Bury, Bolton, Blackpool, Oldham and Sheffield Wednesday all failed to hit the target. Most names here won’t be a surprise but I’d not realised the Owls were in the ****.  They sold Hillsborough for approx. £60m to owner Dejphon Chansiri to get around spending rules. This enables the club to show a pre-tax profit of £2.5m. Without this sale there would have been a pre-tax loss of £35m.

I can’t fail to picture football below the Premier League being one giant house of cards that keeps defying all logic by not collapsing into one big heap of never to be paid off debt.

Anyway back to BRFC. Given they failed to meet the deadline I’d be surprised if the accounts, when they did get to where they should have been a couple of months earlier, made great reading.

Their accounts were lodged almost immediately they were prompted to do so and show to the year ending 30 June 2018 they lost £2.6m and net liabilities of £12.6m.  Due to group undertaking within a year was the sum of £12m. Wages and salaries including social security costs was £5.6m. Turnover was made up of football receipts of £3.5m and other receipts, whatever they are, of £2.3m.
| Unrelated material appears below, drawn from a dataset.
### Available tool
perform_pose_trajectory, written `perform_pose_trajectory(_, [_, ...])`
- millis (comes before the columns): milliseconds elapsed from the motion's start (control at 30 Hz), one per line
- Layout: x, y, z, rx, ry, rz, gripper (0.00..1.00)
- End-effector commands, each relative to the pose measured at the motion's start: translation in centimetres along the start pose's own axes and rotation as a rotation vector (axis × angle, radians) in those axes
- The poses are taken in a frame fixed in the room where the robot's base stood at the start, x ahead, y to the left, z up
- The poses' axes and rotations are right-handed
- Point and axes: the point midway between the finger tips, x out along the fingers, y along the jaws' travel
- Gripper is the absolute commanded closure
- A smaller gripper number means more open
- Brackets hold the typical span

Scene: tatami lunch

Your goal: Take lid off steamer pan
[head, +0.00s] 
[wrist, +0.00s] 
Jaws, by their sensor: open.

They made a profit of £580k on player sales.

The controlling party of BRFC is Dwane Sports Limited by virtue of holding 92.6% of shares in Bristol Rovers 1983 Ltd.

The principal activity of Bristol Rovers Football Club Limited is unsurprisingly “that of a professional football league club”. From the Bristol Rovers 1983 Ltd accounts, “the principle activities of the group are that of a professional football league club and the operation of a sports stadium”.

On reflection it might have been more sensible to just concentrate on the “1983” accounts but these don’t show profitability even with the stadium thrown in. The loss on ordinary activities before tax was £3.3m.

Basically a revolving credit facility with Dwane Sports, which is registered in Jersey, keeps the football club going. The main man is Wael Al-Qadi, a Jordanian banker (Arab Jordanian Investment Bank) and it is his family that owns Rovers through these various companies. They bought it in 2016. Whether Gas fans trust him I have no idea. New stadium? No tangible progress. Seen it and heard it all before.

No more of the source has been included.